The Old School House
- WRENN ID
- lunar-roof-marsh
- Grade
- II
- Local Planning Authority
- Cornwall
- Country
- England
- Date first listed
- 12 March 1986
- Type
- House
- Source
- Historic England listing
Description
The Old School House is a late 18th to early 19th century schoolhouse, later converted into a private house, with alterations made in the mid-19th century. It is constructed with a stucco front and painted rubble elsewhere, featuring slate sills and a hipped dry Delabole slate roof to the front, with a parallel hipped roof over the rear portion of the original house. Painted brick chimneys rise from the side walls. The building follows a double-depth plan, consisting of two equal reception rooms flanking a central passage that leads to a central stairwell. This passage separates the rear rooms, which were originally reception spaces. It is two stories high and presents a symmetrical two-window frontage to the southeast. The central doorway is accessed via a 20th-century door and a 19th-century cast iron trellis porch with a round-arched doorway and decorative trelliswork, likely manufactured at the nearby Perran Foundry. A half-dormerheaded niche sits above the porch. Original 16-pane hornless sash windows are present on the front elevation. The rear elevation, originally the front, is symmetrical, with three windows, each featuring bracket-moulded keystones over shallow arched openings. A large 20th-century lean-to porch now occupies the front of the central doorway, and a window above has coloured marginal panes.
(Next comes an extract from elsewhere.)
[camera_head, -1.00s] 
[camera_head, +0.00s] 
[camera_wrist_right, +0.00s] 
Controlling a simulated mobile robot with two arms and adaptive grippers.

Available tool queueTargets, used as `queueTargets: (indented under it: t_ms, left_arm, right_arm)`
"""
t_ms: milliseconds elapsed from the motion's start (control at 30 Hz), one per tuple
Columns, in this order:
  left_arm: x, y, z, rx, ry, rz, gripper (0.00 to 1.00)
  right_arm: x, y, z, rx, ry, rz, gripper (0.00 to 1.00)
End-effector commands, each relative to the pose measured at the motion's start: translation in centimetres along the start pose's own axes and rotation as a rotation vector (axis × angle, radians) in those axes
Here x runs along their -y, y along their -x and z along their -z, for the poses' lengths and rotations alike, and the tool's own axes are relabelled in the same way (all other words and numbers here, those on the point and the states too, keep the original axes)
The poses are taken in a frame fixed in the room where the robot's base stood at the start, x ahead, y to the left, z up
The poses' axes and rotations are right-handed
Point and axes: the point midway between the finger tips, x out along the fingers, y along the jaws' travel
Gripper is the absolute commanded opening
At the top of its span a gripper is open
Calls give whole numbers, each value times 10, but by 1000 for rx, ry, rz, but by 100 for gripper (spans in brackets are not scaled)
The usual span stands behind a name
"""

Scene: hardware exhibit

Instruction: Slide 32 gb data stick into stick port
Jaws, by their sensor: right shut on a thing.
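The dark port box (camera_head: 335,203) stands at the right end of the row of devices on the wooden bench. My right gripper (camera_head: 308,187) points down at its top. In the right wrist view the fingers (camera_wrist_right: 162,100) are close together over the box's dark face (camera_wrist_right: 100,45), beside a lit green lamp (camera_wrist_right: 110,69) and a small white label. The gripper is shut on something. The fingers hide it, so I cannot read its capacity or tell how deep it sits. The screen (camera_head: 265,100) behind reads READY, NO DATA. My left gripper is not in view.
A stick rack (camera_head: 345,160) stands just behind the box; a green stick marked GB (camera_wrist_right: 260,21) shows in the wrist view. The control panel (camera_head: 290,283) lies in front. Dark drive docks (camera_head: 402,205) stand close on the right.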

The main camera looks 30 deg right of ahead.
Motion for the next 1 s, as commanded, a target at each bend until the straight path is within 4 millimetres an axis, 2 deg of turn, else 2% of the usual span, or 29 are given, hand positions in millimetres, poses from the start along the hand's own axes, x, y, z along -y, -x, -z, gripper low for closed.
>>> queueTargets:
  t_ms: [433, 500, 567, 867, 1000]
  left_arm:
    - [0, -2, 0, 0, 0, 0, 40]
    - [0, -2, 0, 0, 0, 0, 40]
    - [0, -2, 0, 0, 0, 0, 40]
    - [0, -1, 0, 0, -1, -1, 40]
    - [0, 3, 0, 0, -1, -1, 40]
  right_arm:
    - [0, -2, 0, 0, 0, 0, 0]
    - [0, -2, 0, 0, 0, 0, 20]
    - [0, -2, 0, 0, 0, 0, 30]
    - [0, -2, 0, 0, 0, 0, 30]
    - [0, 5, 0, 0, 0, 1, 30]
The remaining rear windows are mostly four-pane sashes, with a 20th-century window on the ground floor to the left. The interior retains much of the original 19th-century carpentry and joinery. Reportedly used as a small school in the 19th century until the construction of a nearby Board School in 1876, the building was evidently an important local feature. Further research is recommended to determine its full historical significance.